POSSIBILIDADE DE ACUMULAÇÃO DE PENSÕES NO REGIME PRÓPRIO DE PREVIDÊNCIA DOS SERVIDORES PÚBLICOS, COM A EMENDA CONSTITUCIONAL Nº 20/98, SEGUNDO O STF

Uma questão que levanta controvérsias, em nosso Direito Administrativo e Previdenciário, reside na possibilidade de acumulação de pensões no regime próprio de previdência dos servidores públicos. A redação original da Constituição de 1988, por um lado, vedava a acumulação remunerada de cargos públicos, exceto em três hipóteses, mas, por outro, não trazia disposição vedando a acumulação de pensões ou de proventos com remuneração.

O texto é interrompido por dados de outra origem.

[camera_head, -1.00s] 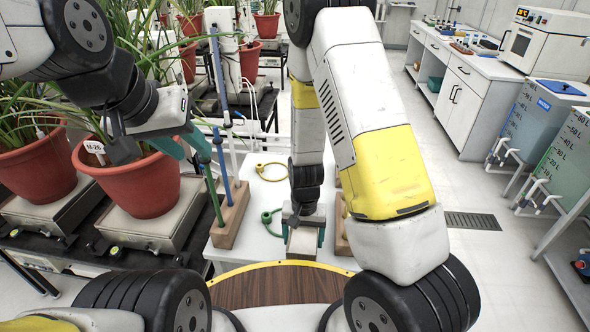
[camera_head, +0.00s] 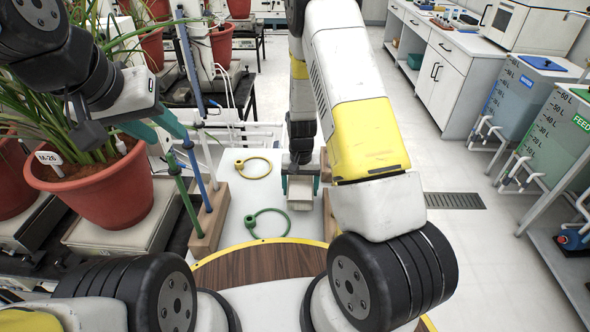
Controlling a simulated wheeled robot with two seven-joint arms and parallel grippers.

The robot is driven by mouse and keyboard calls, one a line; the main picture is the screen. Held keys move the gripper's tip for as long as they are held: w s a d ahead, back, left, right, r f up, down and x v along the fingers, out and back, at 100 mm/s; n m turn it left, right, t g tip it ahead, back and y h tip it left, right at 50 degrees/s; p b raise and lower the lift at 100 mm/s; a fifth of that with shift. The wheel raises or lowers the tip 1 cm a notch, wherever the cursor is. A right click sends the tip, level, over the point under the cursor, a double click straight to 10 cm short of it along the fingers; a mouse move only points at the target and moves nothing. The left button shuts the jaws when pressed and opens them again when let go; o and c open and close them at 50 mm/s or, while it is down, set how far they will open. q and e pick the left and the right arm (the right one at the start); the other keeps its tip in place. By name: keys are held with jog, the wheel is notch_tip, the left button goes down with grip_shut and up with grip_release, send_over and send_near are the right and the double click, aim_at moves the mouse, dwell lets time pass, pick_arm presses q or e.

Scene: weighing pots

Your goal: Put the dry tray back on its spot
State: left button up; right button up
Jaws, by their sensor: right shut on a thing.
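A small pale tray (camera_head: 299,203) with a light rim is in my right gripper (camera_head: 300,184). The teal fingers stand on both sides of it, shut on it, over the white tabletop (camera_head: 240,199). Part of the tray is hidden by the gripper. I cannot tell whether it touches the tabletop, and no marked spot for it is clear to me. My left gripper (camera_head: 157,129) is at the left, above the rim side of the potted plant labelled M-26 (camera_head: 108,190). Its teal fingers look apart, with nothing between them.
A green ring (camera_head: 268,211) and a yellow ring (camera_head: 254,168) lie on the tabletop. A wooden block (camera_head: 209,224) with coloured rods stands at its left edge; another wooden piece (camera_head: 327,215) is partly hidden at the right. A round wooden top (camera_head: 262,268) is nearest. Open floor lies right.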

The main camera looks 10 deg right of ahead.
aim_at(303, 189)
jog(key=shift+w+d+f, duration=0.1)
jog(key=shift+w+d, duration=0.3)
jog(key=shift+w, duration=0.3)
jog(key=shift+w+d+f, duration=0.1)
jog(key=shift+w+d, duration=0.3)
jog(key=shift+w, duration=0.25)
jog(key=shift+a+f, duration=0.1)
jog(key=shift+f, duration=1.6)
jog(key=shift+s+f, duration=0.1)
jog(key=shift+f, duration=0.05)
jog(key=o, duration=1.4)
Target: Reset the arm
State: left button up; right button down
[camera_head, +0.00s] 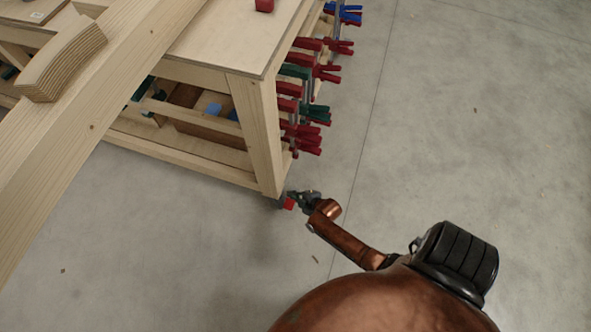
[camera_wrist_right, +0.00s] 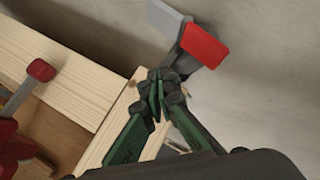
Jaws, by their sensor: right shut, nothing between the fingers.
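My right gripper (camera_head: 288,203) is at the end of my copper-coloured arm, low beside the near leg of the workbench (camera_head: 253,135) in the head view. In the right wrist view its fingers (camera_wrist_right: 188,38) are brought together, with one red pad and one grey pad, and nothing is between them. Behind the fingers, the pale wood of the bench shows close by. I cannot tell whether the gripper touches it. My left gripper is not in view.
Several red, green and blue clamps (camera_head: 302,90) hang on the bench's right side. A long wooden beam (camera_head: 92,128) crosses the upper left, with a curved wooden block (camera_head: 62,64) on it. The grey floor (camera_head: 470,130) at the right is clear.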

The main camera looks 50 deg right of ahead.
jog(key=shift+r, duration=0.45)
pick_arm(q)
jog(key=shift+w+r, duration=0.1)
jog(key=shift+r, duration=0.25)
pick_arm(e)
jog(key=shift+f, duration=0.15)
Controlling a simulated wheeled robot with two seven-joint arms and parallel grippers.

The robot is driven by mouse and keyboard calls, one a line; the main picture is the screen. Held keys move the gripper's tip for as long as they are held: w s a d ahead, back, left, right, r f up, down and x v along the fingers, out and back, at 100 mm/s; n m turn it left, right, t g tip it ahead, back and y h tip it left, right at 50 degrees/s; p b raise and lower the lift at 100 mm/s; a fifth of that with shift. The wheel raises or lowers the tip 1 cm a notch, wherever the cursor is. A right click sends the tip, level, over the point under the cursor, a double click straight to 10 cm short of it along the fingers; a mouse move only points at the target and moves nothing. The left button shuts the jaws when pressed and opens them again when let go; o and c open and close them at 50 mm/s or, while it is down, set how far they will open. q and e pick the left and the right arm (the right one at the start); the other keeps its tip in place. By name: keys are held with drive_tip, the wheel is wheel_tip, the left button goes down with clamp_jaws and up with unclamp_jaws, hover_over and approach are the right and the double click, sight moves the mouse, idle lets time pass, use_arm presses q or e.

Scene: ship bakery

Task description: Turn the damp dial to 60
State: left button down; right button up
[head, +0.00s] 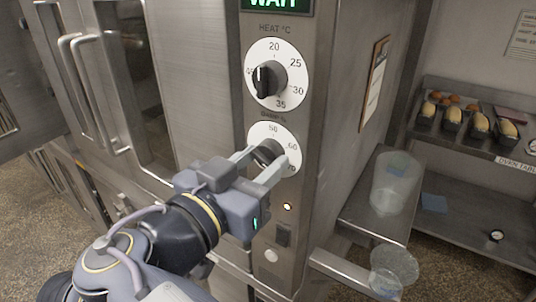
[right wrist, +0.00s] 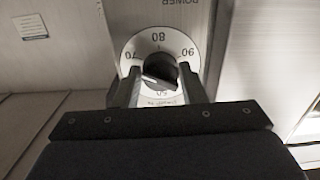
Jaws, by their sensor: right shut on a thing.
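The damp dial (head: 257,132) is a white disc with a black knob (head: 268,150) on the steel control panel, below the heat dial. In the head view, 50, 60 and 70 show on it. The right wrist view shows the damp dial (right wrist: 130,47) upside down, with 70, 80 and 90 readable and its knob (right wrist: 160,70) between the fingers. My right gripper (head: 265,158) is shut on this knob, one finger on each side. The knob's exact pointer setting is hard to read past the fingers. My left gripper is not in view.
The heat dial (head: 289,62) is just above, under a green-lit display (head: 272,4). A small lamp (head: 287,207) and switch (head: 283,235) sit below. A clipboard (head: 375,82) hangs on the cabinet side. Clear containers (head: 396,185) and a rack of loaves (head: 452,120) stand to the right.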

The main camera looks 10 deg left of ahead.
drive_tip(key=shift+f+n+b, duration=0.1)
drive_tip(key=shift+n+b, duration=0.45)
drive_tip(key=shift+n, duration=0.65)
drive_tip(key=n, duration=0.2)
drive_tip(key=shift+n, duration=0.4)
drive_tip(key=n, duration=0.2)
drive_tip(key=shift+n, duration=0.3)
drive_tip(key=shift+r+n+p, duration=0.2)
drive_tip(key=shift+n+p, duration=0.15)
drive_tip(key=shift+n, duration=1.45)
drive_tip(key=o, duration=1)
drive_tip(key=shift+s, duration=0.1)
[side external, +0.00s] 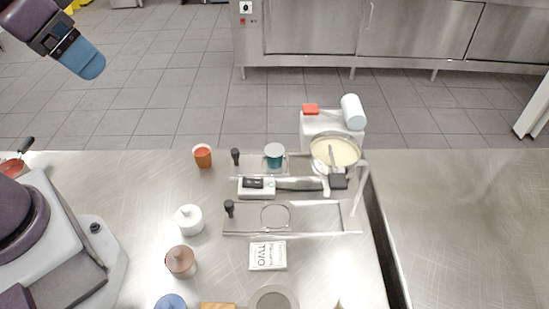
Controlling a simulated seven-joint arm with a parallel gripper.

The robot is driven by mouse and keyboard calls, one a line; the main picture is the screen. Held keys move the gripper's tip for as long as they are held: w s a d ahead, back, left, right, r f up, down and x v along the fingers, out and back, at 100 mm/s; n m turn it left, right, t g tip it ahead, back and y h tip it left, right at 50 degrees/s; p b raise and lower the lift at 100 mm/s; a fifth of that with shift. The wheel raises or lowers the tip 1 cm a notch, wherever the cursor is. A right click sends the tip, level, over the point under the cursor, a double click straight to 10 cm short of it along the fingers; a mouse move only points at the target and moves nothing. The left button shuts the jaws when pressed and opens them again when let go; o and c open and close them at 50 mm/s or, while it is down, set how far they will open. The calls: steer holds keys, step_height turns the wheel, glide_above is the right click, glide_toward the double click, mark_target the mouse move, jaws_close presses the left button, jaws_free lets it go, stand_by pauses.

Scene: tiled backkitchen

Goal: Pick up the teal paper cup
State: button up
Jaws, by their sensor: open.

Para agravar o quadro, não havia regra fixando a obrigatoriedade de contribuição pelos servidores para o custeio de sua previdência, e as aposentadorias do setor público eram pagas integralmente no mesmo valor da remuneração quando na ativa. O resultado foi o forte desequilíbrio entre os valores arrecadados pelo Estado e os despendidos com benefícios previdenciários.   

Somente com a Emenda Constitucional nº 20/98, passou a ser expressamente proibida a percepção de remuneração do cargo em conjunto com a aposentadoria, como fixado na redação do § 10º, artigo 37, CF/88:

  • 10º. É vedada a percepção simultânea de proventos de aposentadoria decorrentes do art. 40 ou do art. 42 e 142, com a remuneração de cargo, emprego ou função pública, ressalvados os cargos acumuláveis na forma desta Constituição, os cargos eletivos e os cargos em comissão declarados em lei de livre nomeação e exoneração.

Com esta mudança, não poderia mais o servidor aposentado retornar ao serviço público e acumular seus proventos com os vencimentos do cargo ocupado. A medida visava coibir que alguém se aposentasse precocemente motivado pela possibilidade de  retornar ao serviço público e passar a ter duas fontes de renda.

No entanto, a alteração também traria duas importantes consequências. A primeira, como o servidor aposentado não poderia acumular vencimentos com proventos, não poderia também acumular duas aposentadorias, pois mesmo que atingisse os 70 anos de idade e lhe fosse aplicada a compulsória, lhe seria vedado a percepção de qualquer renda previdenciária em duplicidade.  

A segunda, como nenhum servidor, exceto nas hipóteses de acumulação,  poderia ter duas aposentadorias, não poderia também deixar duas pensões. Mesmo na situação em que estivesse aposentado e retornasse ao serviço ativo, vindo a falecer nesta condição, também não haveria duas pensões, porque este não estaria recebendo por duas fontes. No entanto, havia casos de acumulação anteriores à EC nº 20/98, que fugiam desta proibição, pois foram excepcionados no texto da referida emenda.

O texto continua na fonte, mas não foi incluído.